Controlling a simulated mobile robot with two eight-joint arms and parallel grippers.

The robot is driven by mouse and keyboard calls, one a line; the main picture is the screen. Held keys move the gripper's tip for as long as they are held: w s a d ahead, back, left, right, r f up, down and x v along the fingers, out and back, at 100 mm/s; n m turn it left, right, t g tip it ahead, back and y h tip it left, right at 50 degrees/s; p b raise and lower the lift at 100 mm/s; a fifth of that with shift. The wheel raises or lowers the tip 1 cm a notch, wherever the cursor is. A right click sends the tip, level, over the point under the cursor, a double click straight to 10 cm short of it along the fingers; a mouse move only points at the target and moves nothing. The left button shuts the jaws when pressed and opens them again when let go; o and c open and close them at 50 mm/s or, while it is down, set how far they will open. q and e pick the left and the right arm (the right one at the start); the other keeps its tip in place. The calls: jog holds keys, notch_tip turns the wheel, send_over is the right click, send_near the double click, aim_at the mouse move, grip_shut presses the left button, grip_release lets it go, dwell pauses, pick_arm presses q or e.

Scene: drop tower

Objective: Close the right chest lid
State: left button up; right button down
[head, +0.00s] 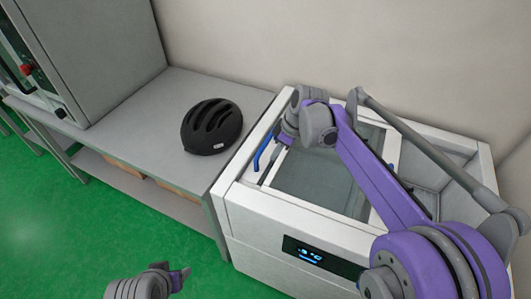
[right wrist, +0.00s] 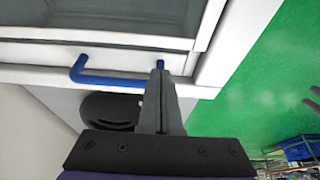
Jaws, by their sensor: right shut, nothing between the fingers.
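The white chest (head: 245,215) stands at centre right with a lit display on its front. A glass lid pane (head: 318,182) covers its left part; the right part looks open, with bare inner walls (head: 455,155) showing. A blue handle (head: 262,155) is at the pane's left end; it also shows in the right wrist view (right wrist: 105,82). My right gripper (head: 284,136) is at that handle. In the right wrist view its fingers (right wrist: 159,72) are shut and empty, overlapping the handle's right end; contact is unclear. My left gripper (head: 172,272) is low at the bottom edge, away from the chest.
A grey bench (head: 165,105) stands left of the chest, with a black helmet (head: 211,127) on it close to the chest. A grey cabinet (head: 95,50) is at the far left. A wall runs behind. The green floor (head: 75,235) in front is clear.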

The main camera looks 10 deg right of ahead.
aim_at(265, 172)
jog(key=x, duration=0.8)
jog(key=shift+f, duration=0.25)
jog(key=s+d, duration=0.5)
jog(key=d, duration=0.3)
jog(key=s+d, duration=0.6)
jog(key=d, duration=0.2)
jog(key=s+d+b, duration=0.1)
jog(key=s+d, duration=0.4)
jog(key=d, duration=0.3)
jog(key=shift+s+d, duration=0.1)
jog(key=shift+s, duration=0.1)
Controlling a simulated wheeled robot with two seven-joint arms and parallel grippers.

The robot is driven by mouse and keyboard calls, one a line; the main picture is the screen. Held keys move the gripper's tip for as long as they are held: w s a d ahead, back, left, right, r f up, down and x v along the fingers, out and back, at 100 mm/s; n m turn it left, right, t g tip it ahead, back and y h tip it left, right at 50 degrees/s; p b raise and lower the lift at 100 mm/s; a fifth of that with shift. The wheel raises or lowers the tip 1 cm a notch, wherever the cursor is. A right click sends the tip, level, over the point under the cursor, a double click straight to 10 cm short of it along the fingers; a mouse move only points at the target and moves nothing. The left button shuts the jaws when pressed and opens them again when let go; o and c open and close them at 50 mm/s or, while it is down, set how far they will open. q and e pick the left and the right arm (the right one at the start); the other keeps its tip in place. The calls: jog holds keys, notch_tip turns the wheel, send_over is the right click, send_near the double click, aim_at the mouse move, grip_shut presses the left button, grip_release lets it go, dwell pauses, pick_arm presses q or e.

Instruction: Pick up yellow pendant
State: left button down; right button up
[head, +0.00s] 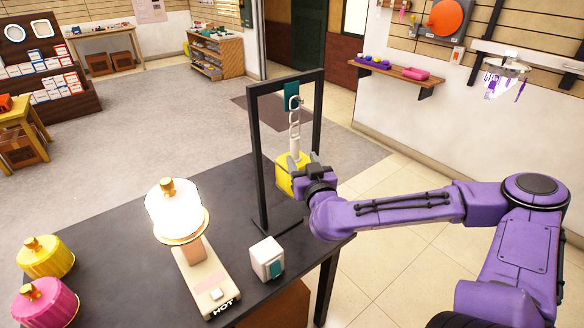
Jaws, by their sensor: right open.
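A yellow object (284,184), likely a pendant, is at the lower end of a pale chain (295,125) on a black frame. Its right side is hidden by my right gripper (304,168). That gripper is open, with its fingers right beside the yellow object; whether they touch it is unclear. A second yellow pendant (45,260) with a gold knob stands at the table's left end, beside a pink pendant (44,306). The right gripper is far from these two. My left gripper is not in view.
The black frame (257,150) stands at the dark table's (120,235) far right. A glowing white lamp (172,215) sits on a base marked HOT (212,285). A white box (267,258) stands right of it. The back middle of the table is clear.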

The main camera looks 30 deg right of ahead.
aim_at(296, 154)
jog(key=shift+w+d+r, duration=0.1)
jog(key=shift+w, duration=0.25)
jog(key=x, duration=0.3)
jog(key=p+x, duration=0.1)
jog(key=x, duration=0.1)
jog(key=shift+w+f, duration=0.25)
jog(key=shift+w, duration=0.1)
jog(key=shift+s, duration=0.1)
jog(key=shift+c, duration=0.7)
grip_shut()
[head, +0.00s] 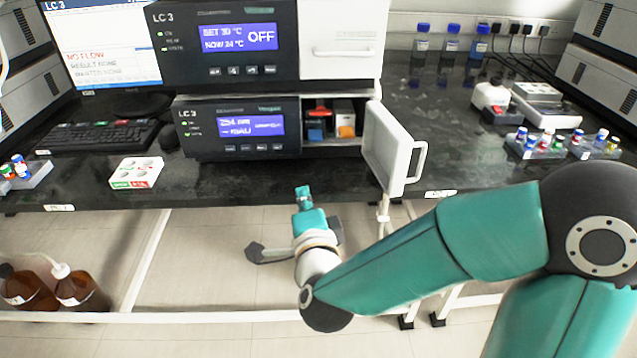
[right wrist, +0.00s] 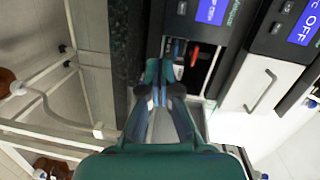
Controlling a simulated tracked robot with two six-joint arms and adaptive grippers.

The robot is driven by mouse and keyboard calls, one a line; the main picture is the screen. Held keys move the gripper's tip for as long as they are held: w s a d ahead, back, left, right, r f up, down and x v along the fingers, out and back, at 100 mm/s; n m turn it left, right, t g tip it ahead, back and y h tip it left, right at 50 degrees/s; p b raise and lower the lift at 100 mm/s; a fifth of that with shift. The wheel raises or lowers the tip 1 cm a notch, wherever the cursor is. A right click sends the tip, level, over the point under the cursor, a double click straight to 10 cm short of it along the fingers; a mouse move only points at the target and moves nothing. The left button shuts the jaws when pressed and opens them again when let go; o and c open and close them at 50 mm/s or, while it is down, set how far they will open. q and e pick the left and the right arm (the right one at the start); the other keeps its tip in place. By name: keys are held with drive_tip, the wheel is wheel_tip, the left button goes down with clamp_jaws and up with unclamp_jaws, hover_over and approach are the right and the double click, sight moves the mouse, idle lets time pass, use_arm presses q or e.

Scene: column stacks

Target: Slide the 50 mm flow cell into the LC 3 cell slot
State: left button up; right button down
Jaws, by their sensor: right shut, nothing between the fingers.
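The lower LC 3 unit (head: 238,128) has its white door (head: 392,150) swung open to the right. Inside its open bay sit a blue-fronted part (head: 316,131) and an orange-fronted part (head: 346,131), side by side. I cannot tell which, if either, is the 50 mm flow cell. In the right wrist view the bay shows ahead of the fingers, with a red part (right wrist: 194,55) in it. My right gripper (head: 303,192) is shut and empty, in front of the bench edge and below the bay. It also shows in the right wrist view (right wrist: 160,66). My left gripper is out of view.
A white carton (head: 136,172) stands at the bench front, left of the bay. A keyboard (head: 97,138) and mouse (head: 168,137) lie behind it. Vial racks (head: 540,144) and blue-capped bottles (head: 452,42) stand to the right. The open door juts out toward the bench edge.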

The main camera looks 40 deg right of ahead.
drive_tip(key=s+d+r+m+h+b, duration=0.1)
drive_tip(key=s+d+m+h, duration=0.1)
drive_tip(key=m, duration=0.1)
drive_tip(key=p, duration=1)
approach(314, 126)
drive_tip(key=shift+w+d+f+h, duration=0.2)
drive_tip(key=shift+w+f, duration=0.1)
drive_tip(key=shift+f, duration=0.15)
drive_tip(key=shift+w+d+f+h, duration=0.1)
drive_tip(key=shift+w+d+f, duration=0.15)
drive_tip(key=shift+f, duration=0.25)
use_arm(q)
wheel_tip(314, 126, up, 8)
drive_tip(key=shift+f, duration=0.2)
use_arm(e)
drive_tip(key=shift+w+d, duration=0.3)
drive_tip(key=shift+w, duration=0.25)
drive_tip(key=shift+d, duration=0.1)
+===+
_Short problem_. From the entries above, copy out every line where the string "Scene" appears.

_The solution_.
Scene: drop tower
Scene: column stacks

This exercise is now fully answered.